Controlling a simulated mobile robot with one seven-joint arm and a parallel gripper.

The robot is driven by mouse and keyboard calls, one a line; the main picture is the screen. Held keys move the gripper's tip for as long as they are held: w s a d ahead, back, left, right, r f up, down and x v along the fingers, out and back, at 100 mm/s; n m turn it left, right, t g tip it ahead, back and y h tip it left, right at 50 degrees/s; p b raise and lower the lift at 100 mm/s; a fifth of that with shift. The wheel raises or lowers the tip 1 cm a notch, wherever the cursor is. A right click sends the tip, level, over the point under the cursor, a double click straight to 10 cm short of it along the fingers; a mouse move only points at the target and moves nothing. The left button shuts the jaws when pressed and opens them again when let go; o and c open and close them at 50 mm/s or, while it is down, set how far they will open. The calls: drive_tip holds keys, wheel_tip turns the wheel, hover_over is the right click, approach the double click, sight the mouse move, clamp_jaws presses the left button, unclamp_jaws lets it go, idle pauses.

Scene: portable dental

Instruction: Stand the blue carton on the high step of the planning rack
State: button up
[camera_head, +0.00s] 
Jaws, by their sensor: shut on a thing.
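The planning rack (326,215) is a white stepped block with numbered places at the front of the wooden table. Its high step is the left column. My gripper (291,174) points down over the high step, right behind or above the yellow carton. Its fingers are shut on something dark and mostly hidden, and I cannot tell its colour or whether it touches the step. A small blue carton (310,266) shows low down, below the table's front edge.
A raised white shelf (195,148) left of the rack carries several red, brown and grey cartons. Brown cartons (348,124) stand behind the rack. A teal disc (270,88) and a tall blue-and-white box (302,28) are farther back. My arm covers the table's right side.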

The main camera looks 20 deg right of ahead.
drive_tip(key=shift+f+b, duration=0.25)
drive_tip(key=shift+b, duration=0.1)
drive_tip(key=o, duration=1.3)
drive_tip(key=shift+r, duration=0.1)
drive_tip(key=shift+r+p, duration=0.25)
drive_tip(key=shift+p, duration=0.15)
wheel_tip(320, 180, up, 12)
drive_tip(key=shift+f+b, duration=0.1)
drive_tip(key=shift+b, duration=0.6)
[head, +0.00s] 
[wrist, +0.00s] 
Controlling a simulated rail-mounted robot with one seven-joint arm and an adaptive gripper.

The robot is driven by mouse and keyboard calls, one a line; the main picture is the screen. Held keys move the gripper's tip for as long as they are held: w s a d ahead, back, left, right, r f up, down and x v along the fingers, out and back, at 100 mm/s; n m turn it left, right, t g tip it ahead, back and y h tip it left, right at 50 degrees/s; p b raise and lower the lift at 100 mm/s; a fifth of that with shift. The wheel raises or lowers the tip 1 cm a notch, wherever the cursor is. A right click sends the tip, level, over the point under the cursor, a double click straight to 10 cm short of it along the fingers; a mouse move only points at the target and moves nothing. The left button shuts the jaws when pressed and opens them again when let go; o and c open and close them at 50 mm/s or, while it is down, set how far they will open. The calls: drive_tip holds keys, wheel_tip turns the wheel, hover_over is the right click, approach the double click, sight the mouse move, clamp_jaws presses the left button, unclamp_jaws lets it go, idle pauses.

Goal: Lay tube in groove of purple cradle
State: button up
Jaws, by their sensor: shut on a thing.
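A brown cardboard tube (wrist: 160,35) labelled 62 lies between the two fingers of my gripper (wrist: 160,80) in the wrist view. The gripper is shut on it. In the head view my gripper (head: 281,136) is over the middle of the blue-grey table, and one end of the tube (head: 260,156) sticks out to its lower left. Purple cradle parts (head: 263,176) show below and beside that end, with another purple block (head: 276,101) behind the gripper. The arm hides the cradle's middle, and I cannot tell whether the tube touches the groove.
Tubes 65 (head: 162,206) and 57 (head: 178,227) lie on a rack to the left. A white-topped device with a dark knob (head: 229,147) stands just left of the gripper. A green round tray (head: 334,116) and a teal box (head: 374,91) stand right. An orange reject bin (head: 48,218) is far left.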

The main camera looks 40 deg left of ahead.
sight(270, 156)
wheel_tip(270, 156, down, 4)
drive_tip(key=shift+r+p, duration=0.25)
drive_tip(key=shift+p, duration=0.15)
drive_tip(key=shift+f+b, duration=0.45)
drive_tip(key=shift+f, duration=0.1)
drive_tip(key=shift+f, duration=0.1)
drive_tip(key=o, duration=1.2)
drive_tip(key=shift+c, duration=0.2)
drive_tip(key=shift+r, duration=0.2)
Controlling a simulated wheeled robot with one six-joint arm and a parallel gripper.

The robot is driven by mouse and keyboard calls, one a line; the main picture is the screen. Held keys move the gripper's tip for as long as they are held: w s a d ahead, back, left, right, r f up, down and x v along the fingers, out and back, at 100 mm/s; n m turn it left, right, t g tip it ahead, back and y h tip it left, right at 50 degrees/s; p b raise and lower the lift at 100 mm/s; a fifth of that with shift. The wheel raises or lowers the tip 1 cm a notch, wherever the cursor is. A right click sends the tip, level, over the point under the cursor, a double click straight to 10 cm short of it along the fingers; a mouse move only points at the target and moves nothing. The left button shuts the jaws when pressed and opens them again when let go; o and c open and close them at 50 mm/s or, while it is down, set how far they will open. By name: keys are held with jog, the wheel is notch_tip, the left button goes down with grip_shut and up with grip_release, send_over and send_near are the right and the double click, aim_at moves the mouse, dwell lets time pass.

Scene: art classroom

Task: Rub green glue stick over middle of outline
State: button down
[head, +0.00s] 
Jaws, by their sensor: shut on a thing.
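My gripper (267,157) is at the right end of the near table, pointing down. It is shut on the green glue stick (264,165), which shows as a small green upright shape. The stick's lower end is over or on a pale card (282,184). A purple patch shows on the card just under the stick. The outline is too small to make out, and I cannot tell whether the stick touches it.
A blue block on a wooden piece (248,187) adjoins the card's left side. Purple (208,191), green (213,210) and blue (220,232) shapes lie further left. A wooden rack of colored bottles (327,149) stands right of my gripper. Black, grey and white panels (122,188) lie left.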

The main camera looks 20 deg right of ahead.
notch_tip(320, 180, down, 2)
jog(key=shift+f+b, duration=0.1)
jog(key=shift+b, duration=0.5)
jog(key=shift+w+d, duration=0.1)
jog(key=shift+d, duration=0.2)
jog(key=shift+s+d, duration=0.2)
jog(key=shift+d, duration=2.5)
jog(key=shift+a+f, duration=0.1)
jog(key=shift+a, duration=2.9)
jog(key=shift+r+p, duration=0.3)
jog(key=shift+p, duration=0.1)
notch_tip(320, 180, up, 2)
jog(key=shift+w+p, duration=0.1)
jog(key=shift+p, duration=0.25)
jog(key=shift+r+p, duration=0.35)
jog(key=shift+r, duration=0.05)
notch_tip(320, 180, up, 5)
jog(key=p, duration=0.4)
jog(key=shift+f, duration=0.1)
------------------------------------------------------------
• Exercise requirements
Copy out the listing above, line by line and exactly, from its first line to the line holding "[camera_head, +0.00s]", inclusive.

• Reply to the task
Controlling a simulated mobile robot with one seven-joint arm and a parallel gripper.

The robot is driven by mouse and keyboard calls, one a line; the main picture is the screen. Held keys move the gripper's tip for as long as they are held: w s a d ahead, back, left, right, r f up, down and x v along the fingers, out and back, at 100 mm/s; n m turn it left, right, t g tip it ahead, back and y h tip it left, right at 50 degrees/s; p b raise and lower the lift at 100 mm/s; a fifth of that with shift. The wheel raises or lowers the tip 1 cm a notch, wherever the cursor is. A right click sends the tip, level, over the point under the cursor, a double click straight to 10 cm short of it along the fingers; a mouse move only points at the target and moves nothing. The left button shuts the jaws when pressed and opens them again when let go; o and c open and close them at 50 mm/s or, while it is down, set how far they will open. The calls: drive_tip holds keys, wheel_tip turns the wheel, hover_over is the right click, approach the double click, sight the mouse move, clamp_jaws presses the left button, unclamp_jaws lets it go, idle pauses.

Scene: portable dental

Instruction: Stand the blue carton on the high step of the planning rack
State: button up
[camera_head, +0.00s] 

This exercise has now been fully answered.